Op grond van het bepaalde in artikel 3.16 juncto artikel 7.23 van het Arbeidsomstandighedenbesluit (Aob) dient een werkgever bij het verrichten van werkzaamheden waarbij valgevaar bestaat zo mogelijk een veilige steiger, stelling, bordes of werkvloer aan te brengen of het gevaar tegen te gaan door het aanbrengen van doelmatige hekwerken, leuningen of andere dergelijke voorzieningen. Van valgevaar is volgens artikel 3.16, lid 2 Aob in elk geval sprake wanneer in het gegeven geval de kans bestaat om 2,5 meter of meer te vallen. Artikel 7.23, lid 1 Aob staat onder omstandigheden in afwijking van artikel 3.16, lid 1 Aob het gebruik van ladders en trappen toe, waarbij lid 2 bepaalt dat het gebruik daarvan is beperkt tot omstandigheden waarin het gebruik van andere, veiligere arbeidsmiddelen niet gerechtvaardigd is in verband met het geringe risico en vanwege de korte gebruiksduur of de bestaande kenmerken van de locaties die de werkgever niet kan veranderen.
6.7.
Uit de omstandigheid dat Hydrauvision in de spuitcabine een trap of ladder heeft geplaatst volgt dat het haar bekend was dat een spuiter onder omstandigheden zijn of haar werk niet vanaf de werkvloer kon uitvoeren. Dat betekent dat het werken op hoogte onderdeel uitmaakte of kon uitmaken van de opgedragen werkzaamheden. Daarbij betrekt het hof als feit van algemene bekendheid dat de aard van de werkzaamheden (het voorbewerken en spuiten van in een rek van 2,5 meter hoog opgehangen zaken) met zich brengt dat de werknemer met armen en wellicht ook het bovenlichaam moet bewegen om de werkzaamheden uit te voeren, daarbij mogelijk ook ver moet reiken, voor het schuren mogelijk kracht moet uitoefenen op de te bewerken zaken en daarbij ter beoordeling van de deugdelijkheid van zijn werk de te bewerken oppervlakte ook van enige afstand zal moeten kunnen beoordelen.
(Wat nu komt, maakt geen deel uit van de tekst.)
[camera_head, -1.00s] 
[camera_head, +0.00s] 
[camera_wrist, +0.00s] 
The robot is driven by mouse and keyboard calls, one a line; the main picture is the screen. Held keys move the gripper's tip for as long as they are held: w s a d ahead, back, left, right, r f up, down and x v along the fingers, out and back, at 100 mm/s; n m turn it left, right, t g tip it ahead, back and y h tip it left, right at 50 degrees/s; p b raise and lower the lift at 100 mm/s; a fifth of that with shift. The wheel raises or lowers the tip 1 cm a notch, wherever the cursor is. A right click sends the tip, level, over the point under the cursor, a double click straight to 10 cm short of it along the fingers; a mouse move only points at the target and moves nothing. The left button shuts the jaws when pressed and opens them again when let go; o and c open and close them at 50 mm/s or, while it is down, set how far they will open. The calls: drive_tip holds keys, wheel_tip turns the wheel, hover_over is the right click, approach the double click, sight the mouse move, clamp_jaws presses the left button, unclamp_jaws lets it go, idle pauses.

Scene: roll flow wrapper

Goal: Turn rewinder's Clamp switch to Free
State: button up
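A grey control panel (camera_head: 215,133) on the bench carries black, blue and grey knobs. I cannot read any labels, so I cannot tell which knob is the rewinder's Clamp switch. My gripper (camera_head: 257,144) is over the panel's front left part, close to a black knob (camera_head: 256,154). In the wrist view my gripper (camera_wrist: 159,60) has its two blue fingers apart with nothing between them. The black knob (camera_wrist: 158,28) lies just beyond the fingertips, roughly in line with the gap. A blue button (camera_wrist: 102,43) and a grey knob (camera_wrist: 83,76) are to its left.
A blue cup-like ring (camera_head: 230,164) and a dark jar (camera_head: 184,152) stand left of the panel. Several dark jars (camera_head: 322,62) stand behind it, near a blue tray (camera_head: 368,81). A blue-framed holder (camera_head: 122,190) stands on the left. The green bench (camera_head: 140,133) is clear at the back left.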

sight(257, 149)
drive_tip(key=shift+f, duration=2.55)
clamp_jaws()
Het gebruik van een middel om op hoogte te werken gaat in dat geval verder dan wat als incidenteel huis-, tuin- en/of keukengebruik kan worden beschouwd. In dat opzicht wijkt het onderhavige geval af van de casus waarover de Hoge Raad op 7 december 2007 heeft geoordeeld (ECLI:NL:HR:2007:BB5625 inz. een werknemer tegen Shell). Dat betekent ook dat een werkgever het risico in het leven roept dat een werknemer door omstandigheden een ongeval overkomt dat samenhangt met het werken op hoogte, hetzij door een misstap, hetzij door een andere omstandigheid.
6.8.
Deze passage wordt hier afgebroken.